Oddly, THE PHANTOM ran in the COURIER POST on weekdays, and, THE BULLETIN on Sundays. (I wonder if THE BULLETIN also ran the dailies? never saw the daily version of that paper back then.)
The '66 TV show was my introduction to the very concept of "costumed crimefighters". At first, I couldn't figure it out. Then I just took it for granted. Oddly enough, we got our first color TV set on Valentine's Day, 1966. So about the first 6 weeks of BATMAN, I saw in B&W. Considering I was hooked on LOST IN SPACE (from week 6-- I missed the first 5-- which I later learned was a 5-part story!!) for the next year-and-a-half it annoyed me no end that the first half of BATMAN was on at the same time as the first half of LIS. This means, for a year-and-a-half, I kept alternating between missing HALF of one show or the other. To this day, I can still remember which stories I came in on the middle of. If they'd put BATMAN on Thursdays and Fridays, there wouldn't have been a problem!

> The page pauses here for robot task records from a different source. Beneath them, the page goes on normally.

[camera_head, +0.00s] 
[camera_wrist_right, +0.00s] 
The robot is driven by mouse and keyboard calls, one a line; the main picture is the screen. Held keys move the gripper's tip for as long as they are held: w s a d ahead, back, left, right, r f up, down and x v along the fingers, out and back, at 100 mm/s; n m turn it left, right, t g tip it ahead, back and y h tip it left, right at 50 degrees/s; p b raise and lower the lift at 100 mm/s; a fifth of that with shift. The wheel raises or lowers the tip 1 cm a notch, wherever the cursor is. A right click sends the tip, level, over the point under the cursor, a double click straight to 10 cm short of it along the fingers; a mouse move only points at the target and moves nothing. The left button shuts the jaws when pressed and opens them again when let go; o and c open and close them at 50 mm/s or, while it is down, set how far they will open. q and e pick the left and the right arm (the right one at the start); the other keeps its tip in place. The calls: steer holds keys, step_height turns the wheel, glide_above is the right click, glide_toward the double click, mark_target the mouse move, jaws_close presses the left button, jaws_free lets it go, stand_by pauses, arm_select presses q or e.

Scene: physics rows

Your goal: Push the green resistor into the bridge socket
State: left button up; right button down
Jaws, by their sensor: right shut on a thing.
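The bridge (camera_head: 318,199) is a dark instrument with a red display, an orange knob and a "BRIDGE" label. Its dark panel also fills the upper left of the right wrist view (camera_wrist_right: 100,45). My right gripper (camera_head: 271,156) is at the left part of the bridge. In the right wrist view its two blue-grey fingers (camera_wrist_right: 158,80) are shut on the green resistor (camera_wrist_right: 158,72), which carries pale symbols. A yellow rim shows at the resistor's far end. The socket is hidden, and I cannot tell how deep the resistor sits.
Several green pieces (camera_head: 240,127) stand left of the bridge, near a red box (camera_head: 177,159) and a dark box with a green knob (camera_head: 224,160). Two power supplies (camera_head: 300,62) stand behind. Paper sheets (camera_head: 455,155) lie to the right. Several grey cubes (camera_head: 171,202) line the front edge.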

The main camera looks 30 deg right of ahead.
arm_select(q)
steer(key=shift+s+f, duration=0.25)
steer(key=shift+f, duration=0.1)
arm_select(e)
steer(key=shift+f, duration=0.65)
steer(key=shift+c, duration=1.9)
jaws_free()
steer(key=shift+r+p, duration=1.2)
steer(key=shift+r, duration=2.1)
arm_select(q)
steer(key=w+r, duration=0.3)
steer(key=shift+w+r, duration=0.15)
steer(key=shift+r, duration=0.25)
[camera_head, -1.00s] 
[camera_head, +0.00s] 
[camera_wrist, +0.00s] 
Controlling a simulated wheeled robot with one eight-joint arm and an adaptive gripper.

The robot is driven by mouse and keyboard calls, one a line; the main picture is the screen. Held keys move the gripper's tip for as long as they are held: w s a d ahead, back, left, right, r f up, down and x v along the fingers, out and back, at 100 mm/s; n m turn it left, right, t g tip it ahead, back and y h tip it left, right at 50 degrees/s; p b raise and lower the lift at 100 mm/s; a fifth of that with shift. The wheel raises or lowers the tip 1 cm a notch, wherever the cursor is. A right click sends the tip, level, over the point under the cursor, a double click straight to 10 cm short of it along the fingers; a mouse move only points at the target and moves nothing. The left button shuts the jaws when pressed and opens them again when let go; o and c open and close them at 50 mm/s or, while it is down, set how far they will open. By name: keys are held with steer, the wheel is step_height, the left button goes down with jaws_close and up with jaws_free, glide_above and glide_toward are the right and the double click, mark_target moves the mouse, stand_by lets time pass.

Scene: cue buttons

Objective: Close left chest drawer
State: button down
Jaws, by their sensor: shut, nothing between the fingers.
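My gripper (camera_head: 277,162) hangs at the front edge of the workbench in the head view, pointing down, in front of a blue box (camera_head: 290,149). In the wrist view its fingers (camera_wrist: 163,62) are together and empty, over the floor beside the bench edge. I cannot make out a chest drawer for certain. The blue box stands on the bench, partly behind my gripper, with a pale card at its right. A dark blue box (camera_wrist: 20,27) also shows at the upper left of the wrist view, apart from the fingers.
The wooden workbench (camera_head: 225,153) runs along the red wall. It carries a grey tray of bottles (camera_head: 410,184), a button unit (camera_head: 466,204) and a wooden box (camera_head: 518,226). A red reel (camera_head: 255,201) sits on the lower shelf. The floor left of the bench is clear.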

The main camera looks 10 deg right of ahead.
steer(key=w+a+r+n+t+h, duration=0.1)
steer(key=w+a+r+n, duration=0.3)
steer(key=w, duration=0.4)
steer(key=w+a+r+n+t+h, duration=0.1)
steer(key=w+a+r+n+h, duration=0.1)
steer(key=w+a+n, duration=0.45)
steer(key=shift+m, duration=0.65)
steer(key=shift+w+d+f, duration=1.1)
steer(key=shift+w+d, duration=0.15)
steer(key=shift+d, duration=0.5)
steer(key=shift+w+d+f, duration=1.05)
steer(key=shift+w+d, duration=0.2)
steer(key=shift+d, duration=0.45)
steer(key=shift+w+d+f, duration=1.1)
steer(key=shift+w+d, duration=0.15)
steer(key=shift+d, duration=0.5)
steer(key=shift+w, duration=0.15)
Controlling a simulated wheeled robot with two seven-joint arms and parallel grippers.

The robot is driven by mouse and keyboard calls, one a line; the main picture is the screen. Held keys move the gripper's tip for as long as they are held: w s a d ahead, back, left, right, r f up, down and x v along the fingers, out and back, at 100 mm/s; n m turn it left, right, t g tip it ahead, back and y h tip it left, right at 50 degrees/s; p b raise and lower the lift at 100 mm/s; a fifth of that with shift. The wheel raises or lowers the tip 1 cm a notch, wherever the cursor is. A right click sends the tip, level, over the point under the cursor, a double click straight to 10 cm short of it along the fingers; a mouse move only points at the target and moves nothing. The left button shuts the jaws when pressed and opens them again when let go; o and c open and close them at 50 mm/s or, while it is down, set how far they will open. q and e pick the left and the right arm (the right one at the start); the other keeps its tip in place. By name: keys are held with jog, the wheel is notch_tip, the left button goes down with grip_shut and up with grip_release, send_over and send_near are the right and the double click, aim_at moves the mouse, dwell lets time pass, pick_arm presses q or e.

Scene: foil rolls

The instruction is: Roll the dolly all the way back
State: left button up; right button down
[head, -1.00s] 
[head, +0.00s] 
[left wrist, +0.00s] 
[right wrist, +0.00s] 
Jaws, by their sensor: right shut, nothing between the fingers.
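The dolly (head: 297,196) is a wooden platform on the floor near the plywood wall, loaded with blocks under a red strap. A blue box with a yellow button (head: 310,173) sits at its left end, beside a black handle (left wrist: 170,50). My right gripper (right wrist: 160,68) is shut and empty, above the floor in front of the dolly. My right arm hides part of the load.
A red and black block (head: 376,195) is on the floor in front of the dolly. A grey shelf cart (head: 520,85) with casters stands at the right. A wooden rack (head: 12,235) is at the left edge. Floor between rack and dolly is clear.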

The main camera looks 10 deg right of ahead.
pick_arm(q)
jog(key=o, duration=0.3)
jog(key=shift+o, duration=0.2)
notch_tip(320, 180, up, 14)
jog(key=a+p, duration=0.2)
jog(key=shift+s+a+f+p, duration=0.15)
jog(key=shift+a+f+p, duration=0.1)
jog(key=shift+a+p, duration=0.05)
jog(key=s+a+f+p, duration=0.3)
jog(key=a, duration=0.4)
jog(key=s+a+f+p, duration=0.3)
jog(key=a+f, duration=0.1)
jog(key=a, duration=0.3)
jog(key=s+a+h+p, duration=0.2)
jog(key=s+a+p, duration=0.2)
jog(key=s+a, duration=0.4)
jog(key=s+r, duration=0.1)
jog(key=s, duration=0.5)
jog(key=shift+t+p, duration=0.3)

I've read Julie Schwartz, who'd worked to streamline the comics again, was horrified when he saw what the TV show was planning. The story I heard goes like this... William Best-- an former actor (see THE THING FROM ANOTHER WORLD-- he's the one who put the electric blanket on top of that block of ice!!) switched over to production, and worked his way up to become Head Of Production for 20th Century Fox TV. So this was the guy in charge of such shows as VOYAGE, LIS, etc. He was friends with Hugh Hefner, and was at the Playboy Mansion the night they ran the 2 1940's BATMAN serials, apparently laughing his ass off all the way thru them. HE got the idea to do a BATMAN tv show. And then-- just like Roy Thomas when he was Editor at Marvel in the early 70's-- he DUMPED it in someone else's lap. That someone was William Dozier. HERE was the problem. Dozier hated comics, held them in contempt (a lot of people in Hollywood did-- they were, after all, "competition"!!!!!). He felt the "only way" the show could work was for it to be done "as stupid as possible". (Maybe he really believed that, or maybe he resented having the job thrown on him and hoped it would fail?)

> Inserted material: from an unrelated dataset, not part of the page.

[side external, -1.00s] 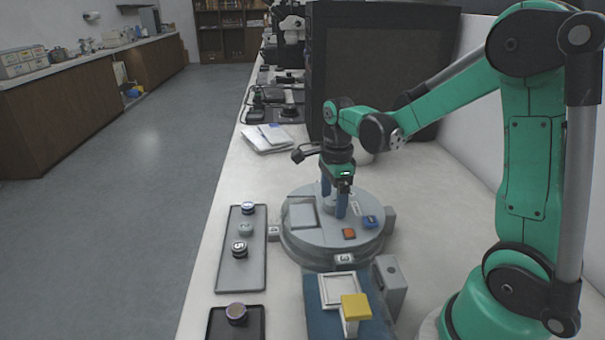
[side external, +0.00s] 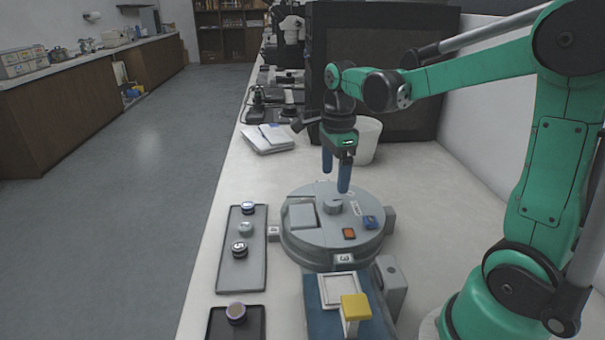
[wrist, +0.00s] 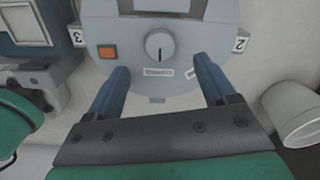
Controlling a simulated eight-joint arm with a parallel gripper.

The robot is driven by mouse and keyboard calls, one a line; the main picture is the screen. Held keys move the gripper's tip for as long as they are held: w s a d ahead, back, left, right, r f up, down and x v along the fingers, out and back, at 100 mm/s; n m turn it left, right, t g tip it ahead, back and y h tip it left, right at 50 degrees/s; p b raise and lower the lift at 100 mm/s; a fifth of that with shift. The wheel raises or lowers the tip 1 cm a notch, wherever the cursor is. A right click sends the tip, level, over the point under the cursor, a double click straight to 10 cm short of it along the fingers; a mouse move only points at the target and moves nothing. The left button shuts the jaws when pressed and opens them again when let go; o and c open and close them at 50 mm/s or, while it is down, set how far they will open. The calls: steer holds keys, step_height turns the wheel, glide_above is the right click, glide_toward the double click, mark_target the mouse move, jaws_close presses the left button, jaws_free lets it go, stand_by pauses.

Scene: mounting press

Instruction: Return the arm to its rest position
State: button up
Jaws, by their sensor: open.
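My gripper (side external: 336,176) is open and empty, with two blue fingers pointing down above the round grey press turntable (side external: 300,255). The fingers are apart from the grey knob (side external: 333,204) on its top. In the wrist view my gripper (wrist: 162,85) shows its fingers spread wide, with the knob (wrist: 160,47) ahead, between and beyond the fingertips. The turntable carries an orange square button (side external: 349,233), a blue part (side external: 370,222) and a pale square plate (side external: 302,216).
A long grey tray (side external: 238,270) with several small round pieces lies left of the turntable. A dark tray (side external: 255,322) holds one round piece. A yellow block (side external: 355,307) stands in front. A white bin (side external: 368,140) stands behind my gripper. White papers (side external: 268,142) lie at the back left.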

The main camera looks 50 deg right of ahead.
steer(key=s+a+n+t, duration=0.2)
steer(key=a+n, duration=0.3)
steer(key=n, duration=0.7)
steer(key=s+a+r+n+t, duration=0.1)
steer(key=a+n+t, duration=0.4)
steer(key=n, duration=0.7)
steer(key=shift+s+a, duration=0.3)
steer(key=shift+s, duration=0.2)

The "problem" is, he hired so much GREAT talent-- writers, designers, actors, and music (Nelson Riddle!!), the show turned out FANTASTIC, in spite of itself! It quickly shot to #1 in the ratings (a feat repeated in 1983 with another brain-dead adventure show-- THE A-TEAM).

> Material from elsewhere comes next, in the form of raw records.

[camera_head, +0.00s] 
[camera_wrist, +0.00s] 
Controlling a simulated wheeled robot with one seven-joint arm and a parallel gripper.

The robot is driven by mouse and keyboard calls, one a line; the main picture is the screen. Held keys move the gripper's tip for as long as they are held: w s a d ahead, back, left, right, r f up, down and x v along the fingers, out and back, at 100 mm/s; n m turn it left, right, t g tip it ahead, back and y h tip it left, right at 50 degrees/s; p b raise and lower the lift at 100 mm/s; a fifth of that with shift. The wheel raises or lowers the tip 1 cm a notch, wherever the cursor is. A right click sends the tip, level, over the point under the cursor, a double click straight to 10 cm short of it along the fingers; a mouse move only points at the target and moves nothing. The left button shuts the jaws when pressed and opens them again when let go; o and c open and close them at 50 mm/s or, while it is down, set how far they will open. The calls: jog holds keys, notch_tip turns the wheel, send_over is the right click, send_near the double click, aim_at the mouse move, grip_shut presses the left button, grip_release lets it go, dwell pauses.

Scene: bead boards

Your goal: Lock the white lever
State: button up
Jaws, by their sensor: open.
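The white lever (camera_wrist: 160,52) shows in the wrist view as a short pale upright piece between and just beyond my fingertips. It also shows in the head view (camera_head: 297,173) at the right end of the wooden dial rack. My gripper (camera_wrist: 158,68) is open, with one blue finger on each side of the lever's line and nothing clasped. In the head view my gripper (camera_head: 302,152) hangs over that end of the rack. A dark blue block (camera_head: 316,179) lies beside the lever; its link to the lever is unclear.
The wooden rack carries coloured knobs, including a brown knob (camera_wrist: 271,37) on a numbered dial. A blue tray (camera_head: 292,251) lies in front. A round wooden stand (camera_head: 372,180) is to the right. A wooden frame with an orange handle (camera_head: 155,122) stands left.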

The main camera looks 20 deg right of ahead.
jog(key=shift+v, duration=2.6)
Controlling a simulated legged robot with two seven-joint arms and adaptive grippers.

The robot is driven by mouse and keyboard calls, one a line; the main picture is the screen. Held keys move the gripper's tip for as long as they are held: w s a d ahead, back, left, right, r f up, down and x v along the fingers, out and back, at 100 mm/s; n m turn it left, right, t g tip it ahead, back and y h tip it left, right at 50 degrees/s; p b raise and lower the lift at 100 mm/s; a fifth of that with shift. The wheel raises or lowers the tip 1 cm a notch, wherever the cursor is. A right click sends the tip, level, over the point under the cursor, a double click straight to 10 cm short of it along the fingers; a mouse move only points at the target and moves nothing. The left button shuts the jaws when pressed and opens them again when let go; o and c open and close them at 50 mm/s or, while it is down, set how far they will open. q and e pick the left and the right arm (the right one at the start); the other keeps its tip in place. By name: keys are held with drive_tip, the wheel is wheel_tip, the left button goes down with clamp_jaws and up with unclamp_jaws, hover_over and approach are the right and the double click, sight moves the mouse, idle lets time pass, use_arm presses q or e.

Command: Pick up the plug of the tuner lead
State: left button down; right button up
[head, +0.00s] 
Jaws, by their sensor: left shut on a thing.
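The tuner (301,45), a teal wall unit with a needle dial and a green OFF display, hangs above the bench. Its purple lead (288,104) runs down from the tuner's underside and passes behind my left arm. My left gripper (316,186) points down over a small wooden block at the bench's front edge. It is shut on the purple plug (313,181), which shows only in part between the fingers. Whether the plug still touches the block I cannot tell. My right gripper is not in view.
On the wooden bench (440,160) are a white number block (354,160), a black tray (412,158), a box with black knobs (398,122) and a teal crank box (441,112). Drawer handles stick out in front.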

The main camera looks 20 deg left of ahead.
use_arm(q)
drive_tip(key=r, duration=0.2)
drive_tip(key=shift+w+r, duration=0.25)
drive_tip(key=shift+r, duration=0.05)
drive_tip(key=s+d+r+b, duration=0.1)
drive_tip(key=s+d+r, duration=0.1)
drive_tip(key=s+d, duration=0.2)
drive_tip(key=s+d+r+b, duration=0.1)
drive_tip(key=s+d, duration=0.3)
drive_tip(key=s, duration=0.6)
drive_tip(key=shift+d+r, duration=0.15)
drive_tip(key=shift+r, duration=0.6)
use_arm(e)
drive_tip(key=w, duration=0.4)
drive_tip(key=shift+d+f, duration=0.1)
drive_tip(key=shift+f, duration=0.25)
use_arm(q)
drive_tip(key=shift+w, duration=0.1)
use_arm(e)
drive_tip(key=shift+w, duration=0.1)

Between some good writing and some great acting, the show was better than it deserved to be, given the attitude of the man in charge. To me, it made stars of Adam West, Frank Gorshin & Julie Newmar, and thrust many older "character actors" in my face for the first time (Burgess Meredith, Cesar Romero, George Sanders, Anne Baxter, Jack Kruschen, David Wayne, etc. etc. etc.).
After the first 18 week season, story editor Lorenzo Semple Jr. departed, and Dozier, perhaps frustrated that the show had been "too good", PROMOTED his WORST writer to the post-- Charles Hoffman. Semple's scripts were funny. Hoffman's weren't. They were just STUPID. And I suspect that's EXACTLY what Dozier really wanted!
It's almost impossible to do a good job when the people in charge are DETERMINED not to let it happen.
And yeah-- I DO love the show... DESPITE itself. There are just too many moments when I can see, all too clearly, that with just a LITTLE bit more effort, with things being done just a LITTLE differently, it could have been SO MUCH better!
By the way... it just now occured to me... it's possible THE GREEN HORNET --also done by Dozier-- was treated so much better that BATMAN, because THE GREEN HORNET was not based on a comic-book-- it was based on a RADIO SHOW. Which was more "respectable". (Even if by 1966, it was considered a "dead" medium in America.